An operating agreement can provide that the company will be run by one or more managers who are selected by the members, overriding the state default is that every member is entitled to fully participate in the day-to-day running of the company. And, as the company’s needs change, the ownership structure can be changed by amending the operating agreement.

In contrast, corporate shareholders do not manage directly—instead their role is limited to electing directors to run the company and voting on certain fundamental changes in the corporation’s structure.  (Some states do provide for a “close corporation” that permits direct control by the shareholders where there are only a few shareholders.)

So, if you want maximum flexibility in choosing how the company will be managed, an LLC may be a better option than a corporation.

It seems odd that one question to consider when starting a business is how you plan to exit the business. Yet, thinking about the “end game” can help you choose the best structure for your company. Any business can be transferred by selling the ownership interest in the company, by selling the assets, or by a combination of the two. Because an LLC is generally taxed as a partnership, the tax rules involved in a sale of ownership interests is likely to be far more complex than sales of corporate stock. Structuring the deal properly is essential to avoid very unpleasant surprises at tax time.

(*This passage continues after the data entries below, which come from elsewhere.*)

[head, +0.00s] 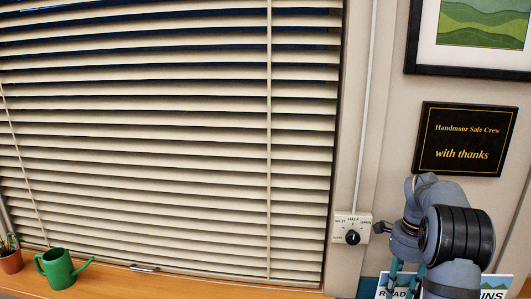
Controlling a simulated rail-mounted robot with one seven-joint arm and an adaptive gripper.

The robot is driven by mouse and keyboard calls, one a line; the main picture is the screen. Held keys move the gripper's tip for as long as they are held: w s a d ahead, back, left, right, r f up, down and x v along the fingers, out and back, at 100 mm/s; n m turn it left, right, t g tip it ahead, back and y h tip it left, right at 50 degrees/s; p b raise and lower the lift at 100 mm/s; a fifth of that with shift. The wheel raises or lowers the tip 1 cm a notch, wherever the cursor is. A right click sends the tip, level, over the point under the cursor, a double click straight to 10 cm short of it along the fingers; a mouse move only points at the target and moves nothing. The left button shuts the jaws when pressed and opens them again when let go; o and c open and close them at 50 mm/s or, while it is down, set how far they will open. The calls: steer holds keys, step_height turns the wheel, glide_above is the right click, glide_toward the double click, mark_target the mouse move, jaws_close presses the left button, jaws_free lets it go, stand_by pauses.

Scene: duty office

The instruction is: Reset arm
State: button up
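My arm is at the lower right of the head view, in front of the wall and a sign. My gripper (400,290) hangs below the wrist and points down, with two teal fingers that stand apart with nothing seen between them. The ends of the fingers are close to the bottom edge of the picture. A small dark part of my wrist sticks out to the left, close to the blind control box but seemingly apart from it.
The control box (341,222) has a black knob (353,237). Slatted blinds (150,140) cover the window. A green watering can (57,268) and potted plant (10,260) stand on the wooden sill (200,287). A plaque (465,138), framed picture (480,70) and partly hidden sign (497,285) are right.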

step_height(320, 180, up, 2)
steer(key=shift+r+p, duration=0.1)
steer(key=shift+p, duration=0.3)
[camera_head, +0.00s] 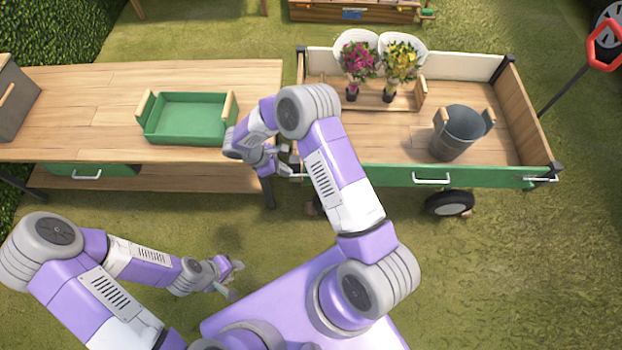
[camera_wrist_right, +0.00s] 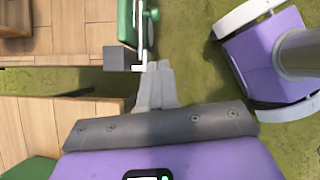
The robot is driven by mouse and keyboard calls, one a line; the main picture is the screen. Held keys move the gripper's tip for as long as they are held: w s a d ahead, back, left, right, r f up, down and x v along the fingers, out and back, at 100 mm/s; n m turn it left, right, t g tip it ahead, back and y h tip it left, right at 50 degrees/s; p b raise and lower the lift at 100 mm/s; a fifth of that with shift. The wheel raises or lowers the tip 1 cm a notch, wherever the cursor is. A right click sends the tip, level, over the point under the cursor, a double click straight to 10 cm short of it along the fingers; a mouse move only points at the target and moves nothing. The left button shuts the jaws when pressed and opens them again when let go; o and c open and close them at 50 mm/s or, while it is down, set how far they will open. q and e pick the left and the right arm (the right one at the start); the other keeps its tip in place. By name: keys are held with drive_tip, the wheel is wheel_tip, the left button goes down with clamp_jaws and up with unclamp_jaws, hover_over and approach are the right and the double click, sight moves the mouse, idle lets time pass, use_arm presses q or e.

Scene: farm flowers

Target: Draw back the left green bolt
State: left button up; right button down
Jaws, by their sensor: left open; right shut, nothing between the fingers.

It can also make a difference if you plan to exit by transferring ownership to other family members or by selling your company to another company. Often an LLC will enable more tax-advantaged transfers of ownership interests to family members while an S Corporation structure can provide more strategies in third-party acquisitions. While taxes should almost never be the primary driver for a business decision, it is crucial for you to discuss your exit plans with a qualified tax professional when you are making initial decisions regarding the type of entity.